_Your task_
Look below for the line containing "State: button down". Output it and each remaining line of the entries exactly, and nothing else.

Robot episode data

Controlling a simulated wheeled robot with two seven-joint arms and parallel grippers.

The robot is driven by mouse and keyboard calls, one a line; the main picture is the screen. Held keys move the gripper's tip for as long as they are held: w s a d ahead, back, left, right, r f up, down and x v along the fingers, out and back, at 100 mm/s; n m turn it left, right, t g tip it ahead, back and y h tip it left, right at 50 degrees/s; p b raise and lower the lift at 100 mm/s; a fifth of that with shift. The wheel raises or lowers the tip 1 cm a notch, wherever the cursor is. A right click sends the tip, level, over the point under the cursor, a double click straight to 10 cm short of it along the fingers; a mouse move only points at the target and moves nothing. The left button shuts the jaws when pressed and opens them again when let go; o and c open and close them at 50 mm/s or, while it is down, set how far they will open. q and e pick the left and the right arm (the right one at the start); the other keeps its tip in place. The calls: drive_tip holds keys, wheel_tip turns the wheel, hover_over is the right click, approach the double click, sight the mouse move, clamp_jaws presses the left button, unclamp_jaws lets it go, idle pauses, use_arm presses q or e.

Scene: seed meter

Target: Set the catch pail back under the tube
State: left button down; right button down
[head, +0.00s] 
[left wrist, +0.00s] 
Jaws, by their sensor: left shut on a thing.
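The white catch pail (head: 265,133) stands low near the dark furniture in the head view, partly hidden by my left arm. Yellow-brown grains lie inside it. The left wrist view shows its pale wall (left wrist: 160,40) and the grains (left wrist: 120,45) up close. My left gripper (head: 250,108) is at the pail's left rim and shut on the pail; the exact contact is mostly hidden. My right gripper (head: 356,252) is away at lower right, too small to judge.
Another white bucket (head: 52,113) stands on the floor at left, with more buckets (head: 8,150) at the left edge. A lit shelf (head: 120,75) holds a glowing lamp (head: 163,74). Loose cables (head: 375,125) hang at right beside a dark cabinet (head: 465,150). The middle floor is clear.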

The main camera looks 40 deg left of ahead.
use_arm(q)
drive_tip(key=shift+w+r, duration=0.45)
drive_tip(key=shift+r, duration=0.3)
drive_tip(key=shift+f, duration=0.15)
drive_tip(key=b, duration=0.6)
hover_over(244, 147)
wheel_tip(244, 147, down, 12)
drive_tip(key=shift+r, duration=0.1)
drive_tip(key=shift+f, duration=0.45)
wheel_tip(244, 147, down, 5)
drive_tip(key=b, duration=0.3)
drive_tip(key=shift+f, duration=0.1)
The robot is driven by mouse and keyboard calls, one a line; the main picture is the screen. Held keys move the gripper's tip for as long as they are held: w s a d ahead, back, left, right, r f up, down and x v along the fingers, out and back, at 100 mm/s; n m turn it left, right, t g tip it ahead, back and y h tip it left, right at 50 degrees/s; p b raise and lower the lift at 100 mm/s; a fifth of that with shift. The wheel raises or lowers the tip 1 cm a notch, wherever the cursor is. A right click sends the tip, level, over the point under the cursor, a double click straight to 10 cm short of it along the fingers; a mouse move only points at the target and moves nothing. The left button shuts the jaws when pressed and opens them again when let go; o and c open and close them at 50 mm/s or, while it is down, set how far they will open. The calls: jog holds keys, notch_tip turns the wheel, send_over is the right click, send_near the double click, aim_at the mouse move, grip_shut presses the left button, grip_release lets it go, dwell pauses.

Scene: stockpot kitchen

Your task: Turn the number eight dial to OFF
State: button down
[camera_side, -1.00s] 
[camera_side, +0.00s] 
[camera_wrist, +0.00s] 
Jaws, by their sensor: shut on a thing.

_Result for this task_
State: button down
[camera_side, -1.00s] 
[camera_side, +0.00s] 
[camera_wrist, +0.00s] 
Jaws, by their sensor: shut on a thing.

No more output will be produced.